Friday, November 18, 2011

Viewing your story from space - macro-level editing

Macro-level editing doesn't come easy to me, but I have a few tricks that may help your writing.

Macro-level editing, like the title of this blog entails, is viewing your entire story as a whole.  Some writers have been known to spread out the printed pages, literally, either across the floor or papered the walls of their office.  I've never resorted to this, but if it works for you, do it.  Physically viewing it as such gives a feel of how weighty the words are, the amount of dialogue, even the amount of "white space."  Honestly, it shouldn't look like a brick wall, the pages solid with words.  It should be chopped, short paragraphs mixed in with long, and plenty of dialogue.  If you don't believe me, pick up your favorite book.  What does it look like?

First and foremost, your story has to be complete.  The first draft, I mean.  Then, what I do, is take a few weeks off, doing something totally different before tackling this story again.  Afterwards, when I'm ready, I take the printed pages and read the entire thing as fast as I can.

Reading it in this fashion accomplishes a few things.  How does the story flow, smoothly or choppy?. How does it sound?  Does the plot make sense?  Is the plot realistic for the characters involved?  Do the characters grow?  Do we connect with the characters?  Is there a common thread tying the story together?  Do your multiple plotlines converge neatly at the end?

It's a lot to think about, but if you can work on all of these--and this is, by no means, a conclusive list--then your story will be much better and you can work on the next step: micro-level editing.
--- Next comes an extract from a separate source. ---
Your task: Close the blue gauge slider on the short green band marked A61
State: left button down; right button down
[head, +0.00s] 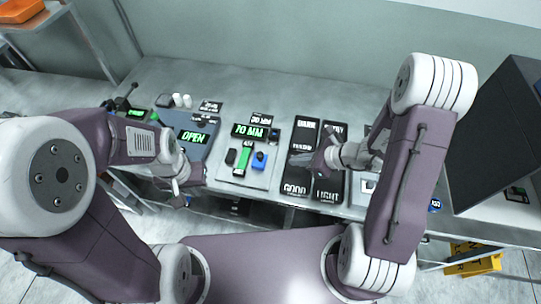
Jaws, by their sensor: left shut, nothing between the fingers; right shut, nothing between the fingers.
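The short green band (243,158) lies upright in the picture on a pale gauge plate, in the middle of the table. Its A61 marking is too small to read. The blue gauge slider (260,160) is just right of the band, with a small gap seeming to show between them. A black block (230,157) stands at the band's left. My left gripper (181,196) is shut and empty, left of the gauge near the table's front edge. My right gripper (317,163) is shut and empty, right of the slider, over the black trays.
A green display (249,131) behind the band reads 70 MM. A panel (193,136) at its left reads OPEN. Black labelled trays, including GOOD (295,189) and LIGHT (327,192), lie to the right. A large dark box (495,135) stands at far right.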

At this point in the macro-level editing process, you may even see if you have blocks of exposition that could be removed, because, quite frankly, even though this worked for Tolkien, it doesn't work well with today's readers, for the most part.  Few today can actually pull this off.  Don't fool yourself.  You're probably not one of them.

Are there entire chapters that could be eliminated, because they do nothing to further the story?  It's happened to me, and more than likely to you too.

Take a month or two and work through your story in this manner.  Then, once you feel it looks better viewing it from space, it's time to move to micro-level editing.